Şüphesiz Dijana’nın elinden yaşayabilme, hissedebilme yetisi alınmıştır. Geriye
ise koskoca bir boşluk kalmıştır. Ne yerden yere vurur kendini, ne de derin
derin nefes alabildiği söylenebilir. Emin olduğumuz tek şey alıştığıdır.
Kendisine biçilenlere ve Mustafa’nın hiçbir zaman dilediği şekilde ona gelmeyeceğine
alışmıştır. Dijana, ironik sözleriyle önce bize yakınlığını ve durumunun farkında
olduğunu gösterir. Bu; Dijana’ya yabancılaşmamız, içine düştüğü uçuk olay örgüsünü
kendimize uzak kılmamamız için değerlidir. Ardından yaptıkları ve ani duygu
değişimleriyle paramparça olmuş ruh halini açık eder. Kendine sığınacak düşler
kurmuş, her sağanakta oralara kaçmıştır. Doğmamış çocuğuyla yarınların planını
yapar. Ve elbette biliriz ki Dijana, gösterdiği kocaman ağın içinde eksile
eksile kayıp düşmüş kadınlardan yalnızca biridir.
Önce Bir Boşluk Oldu Kalp Gidince Ama Şimdi İyi, Mehmet Ergen’in yönetmeliğinde
Türkçeleştirilmiş ve bize adapte edilmiş. Oyun yedi yıldır sahne alıyor ve
seyirci tarafından oldukça sahiplenilmiş bir yapım. Bunun en önemli
sebeplerinden biri kuşkusuz Esra Bezen Bilgin’in oyunculuğu oluyor. Oyunda
Dijana ile yolları kesişen Bahar karakteri de Güliz Gençoğlu tarafından
canlandırılıyor. Aynı kargaşanın parçası bu iki kadının kurduğu iletişim,
psikolojik olarak ne denli hasar aldıklarını anlamamızı sağlayan sahne oluyor. Oyunda
belki de en önemli vurgulardan biri markalar üzerinden yapılıyor. Devamlı
olarak kullanılan marka isimleri, algılarımıza yönelik bir eleştiri
barındırıyor. Değerimizi belirleyen sahip olduklarımızın pahalılığı oluyor. Dijana
da kendi ederini 2,5 iphone olarak tanımlarken nesnelerle aramızdaki çarpık
ilişkiyi görünür kılınıyor. Oyunun noksan yanı içinse sahne aralıklarının
tempoyu düşürecek kadar uzun olması diyebiliriz.
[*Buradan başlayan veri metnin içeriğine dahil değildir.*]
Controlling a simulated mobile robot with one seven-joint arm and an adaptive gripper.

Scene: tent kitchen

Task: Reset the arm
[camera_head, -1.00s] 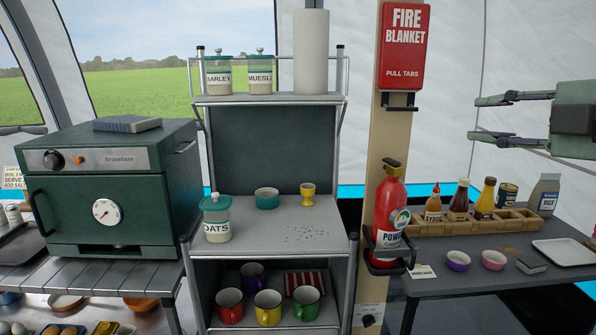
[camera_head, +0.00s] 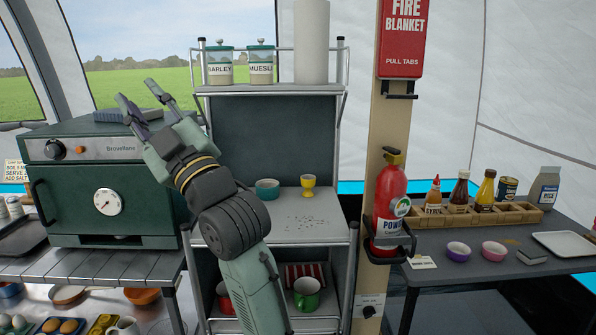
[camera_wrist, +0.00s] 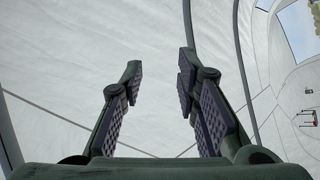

Önce Bir Boşluk Oldu Kalp Gidince Ama Şimdi İyi, üzeri örtülü bir gerçeğin anlatısı
olur. Fuhşa zorlanan göçmen kadınları duymamızı ve onların her an içinde
yüzdükleri hüznü perde kapanana dek solumamızı sağlar. Lucy Kirkwood’un metni onların
yalnızlık duygusunu tümüyle hissettiklerini söyler. Bu sebeple; Dijana’ya
ağlamak hiçbir şey getirmez belki ama bizim Dijana için ağlamamız kıymetlidir.
Tüm bunlar değer biçilemeyecek kadar değerli olduklarını kendimize ve onlara
hatırlatmak içindir. Odamızdaki kuşu yaşattığımız günler olsun!